Speaking of His “sheep,” Jesus said, “My sheep hear my voice; I know them, and they follow me. I give them eternal life, and they shall never perish. No one can take them out of my hand.” (John 10:27-28, emphasis added). So, again, no one and nothing can force me away from Jesus and His Church. But no one and nothing can stop me from walking away.
It’s Sunday morning. I’m tired. I just had the worst week at work. Am I going to go to Mass? No one can force me not to. But no one can force me to go, either. It’s my choice. That’s one of the blessings of living in a free society. My free will is truly free to make that choice. It’s a holy day of obligation in the middle of the week. Will I go to Mass? I’ve made a commitment to say morning and evening prayer. Will I keep that commitment? I can stay in bed another hour, or binge-watch yet another program, or I can meet my fellow parishioners downtown to pass out sandwiches, coats, scarves, clothes, and good cheer to those who have no roof over their heads.
Which will I choose?

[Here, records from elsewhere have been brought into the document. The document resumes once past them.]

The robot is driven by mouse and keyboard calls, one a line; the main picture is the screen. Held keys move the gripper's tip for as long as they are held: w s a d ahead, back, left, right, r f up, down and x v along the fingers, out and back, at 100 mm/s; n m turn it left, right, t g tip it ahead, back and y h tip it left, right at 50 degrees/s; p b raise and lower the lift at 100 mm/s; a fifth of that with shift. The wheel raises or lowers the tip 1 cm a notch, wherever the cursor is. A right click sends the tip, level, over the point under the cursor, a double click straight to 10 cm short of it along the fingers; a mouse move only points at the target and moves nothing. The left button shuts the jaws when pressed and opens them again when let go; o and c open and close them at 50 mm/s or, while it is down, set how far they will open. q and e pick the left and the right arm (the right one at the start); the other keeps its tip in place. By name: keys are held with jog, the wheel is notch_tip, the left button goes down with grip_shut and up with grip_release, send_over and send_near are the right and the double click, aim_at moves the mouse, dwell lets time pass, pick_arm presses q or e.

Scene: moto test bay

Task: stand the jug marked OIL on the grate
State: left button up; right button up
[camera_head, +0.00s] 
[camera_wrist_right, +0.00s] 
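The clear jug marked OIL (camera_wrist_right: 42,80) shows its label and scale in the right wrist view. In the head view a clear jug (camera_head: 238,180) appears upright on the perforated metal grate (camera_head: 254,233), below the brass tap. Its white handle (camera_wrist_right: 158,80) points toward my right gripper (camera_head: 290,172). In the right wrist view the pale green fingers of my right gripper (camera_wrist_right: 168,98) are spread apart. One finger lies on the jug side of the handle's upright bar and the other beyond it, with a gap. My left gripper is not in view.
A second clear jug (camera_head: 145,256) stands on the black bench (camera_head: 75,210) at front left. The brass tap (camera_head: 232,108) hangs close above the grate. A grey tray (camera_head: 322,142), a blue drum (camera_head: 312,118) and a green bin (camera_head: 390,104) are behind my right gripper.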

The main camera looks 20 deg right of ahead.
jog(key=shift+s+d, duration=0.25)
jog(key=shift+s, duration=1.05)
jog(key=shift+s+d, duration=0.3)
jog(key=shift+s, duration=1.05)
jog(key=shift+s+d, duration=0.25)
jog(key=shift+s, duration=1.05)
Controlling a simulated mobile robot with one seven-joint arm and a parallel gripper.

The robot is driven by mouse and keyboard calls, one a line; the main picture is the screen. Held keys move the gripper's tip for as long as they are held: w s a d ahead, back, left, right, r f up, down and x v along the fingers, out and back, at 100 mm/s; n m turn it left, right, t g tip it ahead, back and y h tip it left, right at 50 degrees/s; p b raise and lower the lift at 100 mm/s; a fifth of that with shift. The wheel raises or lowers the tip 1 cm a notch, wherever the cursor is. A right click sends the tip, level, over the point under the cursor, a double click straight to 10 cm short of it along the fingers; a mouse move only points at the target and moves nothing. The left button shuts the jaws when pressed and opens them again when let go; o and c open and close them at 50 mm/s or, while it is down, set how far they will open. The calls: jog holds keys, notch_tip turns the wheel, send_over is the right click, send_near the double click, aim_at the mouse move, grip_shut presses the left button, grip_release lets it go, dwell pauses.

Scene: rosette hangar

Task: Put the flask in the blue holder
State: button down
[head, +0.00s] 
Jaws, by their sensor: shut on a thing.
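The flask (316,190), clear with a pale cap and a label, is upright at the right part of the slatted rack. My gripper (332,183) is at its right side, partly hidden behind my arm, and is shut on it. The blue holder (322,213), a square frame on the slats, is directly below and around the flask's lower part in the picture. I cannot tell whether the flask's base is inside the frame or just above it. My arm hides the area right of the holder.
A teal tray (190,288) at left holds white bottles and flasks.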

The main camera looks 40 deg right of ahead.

Every day is another opportunity to live my faith faithfully, to give public and private expression to what I hold dearest in my heart. Like any muscle in the body, failing to “exercise” one’s faith can lead to atrophy or, worse, complete loss.
At the end of our lives, who we are will reflect the choices we’ve made. Choose Jesus.
Be Christ for all. Bring Christ to all. See Christ in all.
Deacon Bob Hunt is a husband, father, grandfather, and parishioner at All Saints Church in Knoxville.